Oh ! comme cet absolu lui manquait !

Les premières ivresses passées, son âme demeurait triste et lasse. Il connut le goût de cendres du désenchantement. Et dans le malheur, de quelle utilité pouvaient lui être ces choses éphémères qu’il avait follement aimées ? La nature elle-même, qu’il croyait « une mère » n’était plus qu’une tombe.

Comment, mon cœur, n’es-tu pas mort depuis un an ?
Plus rien ! Je n’ai plus rien, plus rien qui me soutienne !…
Pourquoi fait-il si beau, et pourquoi suis-je né ?…
Il me semble entendre pleurer au fond de moi
D’un lourd sanglot muet quelqu’un qui n’est pas là !…

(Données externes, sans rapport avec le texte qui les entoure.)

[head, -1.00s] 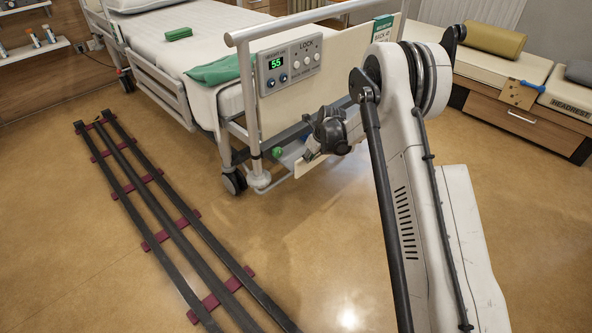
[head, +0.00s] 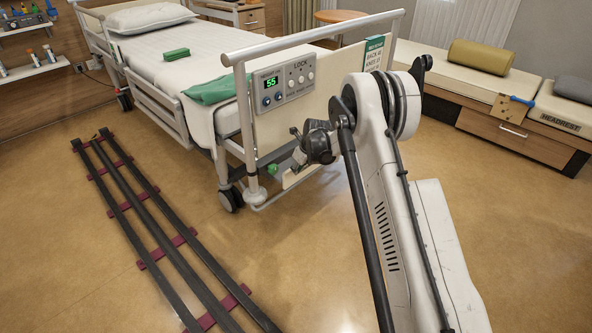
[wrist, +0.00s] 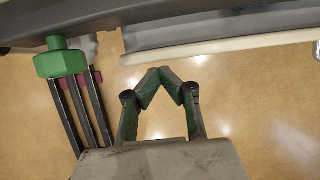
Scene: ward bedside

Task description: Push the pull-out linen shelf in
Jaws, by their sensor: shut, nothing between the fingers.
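The pull-out linen shelf appears as a pale-edged grey board (head: 296,179) low under the footboard of the bed, sticking out a little; my gripper hides part of it. In the wrist view a grey board with a cream edge (wrist: 215,43) crosses the top, which looks like the same shelf. My gripper (wrist: 160,73) is shut and empty, its fingertips meeting just below that edge in the picture. Whether they touch it I cannot tell. In the head view my gripper is a dark shape in front of the footboard, fingertips unclear.
A green knob (wrist: 61,62) is left of my fingers, beside the bed frame. The footboard carries a control panel (head: 284,83) and a push rail (head: 310,36). Dark floor rails (head: 150,225) lie at left. A bench (head: 525,135) stands at right. Floor between is clear.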

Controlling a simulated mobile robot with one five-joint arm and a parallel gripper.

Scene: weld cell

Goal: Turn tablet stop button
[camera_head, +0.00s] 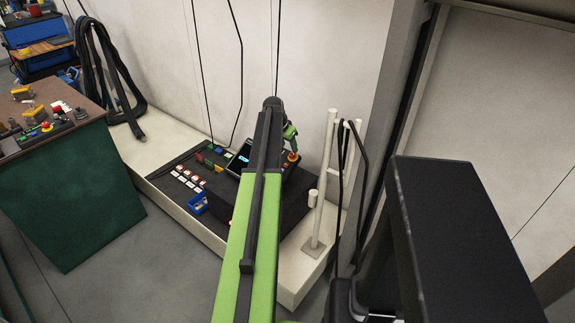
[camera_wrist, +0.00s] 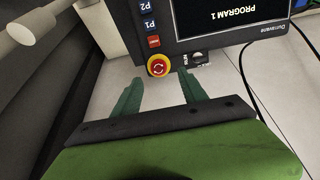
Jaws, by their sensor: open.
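The tablet (camera_wrist: 225,22) shows upside down at the top of the wrist view, with "PROGRAM 1" on its dark screen. Its red stop button (camera_wrist: 158,65) with a yellow collar sits at the tablet's near edge, beside a small RUN switch (camera_wrist: 197,58). My gripper (camera_wrist: 160,88) is open, its two green fingers apart and empty. In the picture the button lies just beyond the fingertips, about midway between them. In the head view the stop button (camera_head: 292,157) shows at the tablet's right end, and my arm hides part of the tablet.
A white post frame (camera_head: 324,180) with black cables stands close on the right. A green bench (camera_head: 70,190) stands at the left.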

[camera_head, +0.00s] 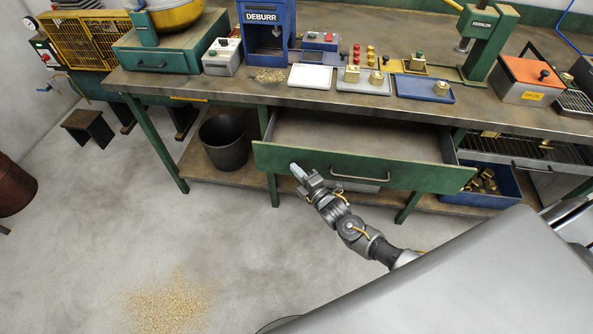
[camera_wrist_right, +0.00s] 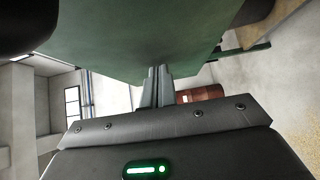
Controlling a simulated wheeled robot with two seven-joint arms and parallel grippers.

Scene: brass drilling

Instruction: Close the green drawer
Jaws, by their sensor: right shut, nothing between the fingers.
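The green drawer (camera_head: 400,174) is pulled out below the workbench, and its empty inside shows. My right gripper (camera_head: 296,170) is shut and empty, in front of the left half of the drawer front, left of the handle. In the right wrist view the shut fingers (camera_wrist_right: 157,84) point at the green drawer front (camera_wrist_right: 140,40), close to it; I cannot tell if they touch it. My left gripper is not in view.
The workbench (camera_head: 420,112) carries a blue deburr machine (camera_head: 267,30), trays with brass parts and a green press (camera_head: 487,40). A dark bin (camera_head: 224,142) stands on the lower shelf at left. A blue crate (camera_head: 480,198) sits below right. The floor at left is mostly clear.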

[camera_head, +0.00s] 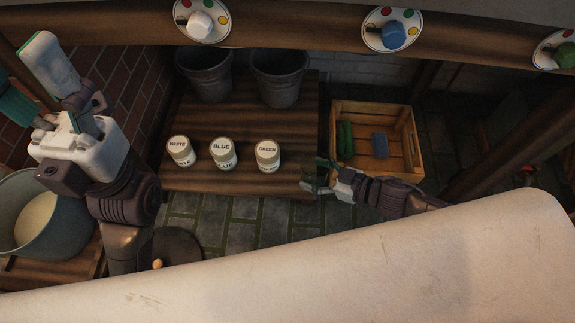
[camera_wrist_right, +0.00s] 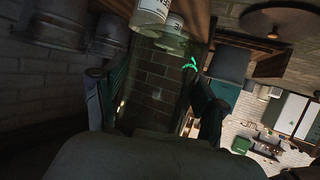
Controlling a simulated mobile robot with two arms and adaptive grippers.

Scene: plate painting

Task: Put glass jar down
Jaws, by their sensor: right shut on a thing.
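My right gripper (camera_head: 320,178) is at the right edge of the low wooden table (camera_head: 240,182), right of the jars. In the right wrist view its green-edged fingers (camera_wrist_right: 155,105) are shut on a clear glass jar (camera_wrist_right: 155,75), with bricks showing through it. In the head view the jar is dark and hard to make out between the fingers. I cannot tell whether its base touches the table. My left gripper (camera_head: 50,92) is raised at the far left, away from the table; its finger state is unclear.
Jars labelled WHITE (camera_head: 180,152), BLUE (camera_head: 222,155) and GREEN (camera_head: 267,157) stand in a row. Two dark buckets (camera_head: 278,80) stand behind. A wooden crate (camera_head: 408,140) with green and blue items is right. A large pot (camera_head: 40,240) is left. Palettes (camera_head: 375,32) hang above.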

« Ce lourd sanglot muet était comme un appel inconscient de son hérédité chrétienne au Dieu qui manquait à son âme[1]. »

Et la grâce alors, la Grâce mystérieuse et forte, le prit par ce dégoût de la vie, par ce besoin de s’appuyer sur quelque chose qui demeure au milieu de la fuite de tous les bonheurs terrestres :

J’ai faim de toi, ô Joie sans ombre ! faim de Dieu !…

Or, Francis Jammes avait un ami qui l’exhortait à suivre le chemin qu’il avait lui-même, voilà plusieurs années déjà, osé choisir et qui l’avait mené à la certitude et à la paix : le chemin de l’Église ! Cet ami, c’était Paul Claudel. De l’Extrême-Orient, il lui envoyait des lettres pressantes. Mais Jammes hésitait.

  1. Julien Laurec. Outre l’histoire de la conversion de Jammes que donne J. Laurec dans son livre : « Le Renouveau catholique dans les Lettres », nous avons le bref récit qu’en fait le poète lui-même dans le livre du R. P. Mainage : « Les Témoins du Renouveau ».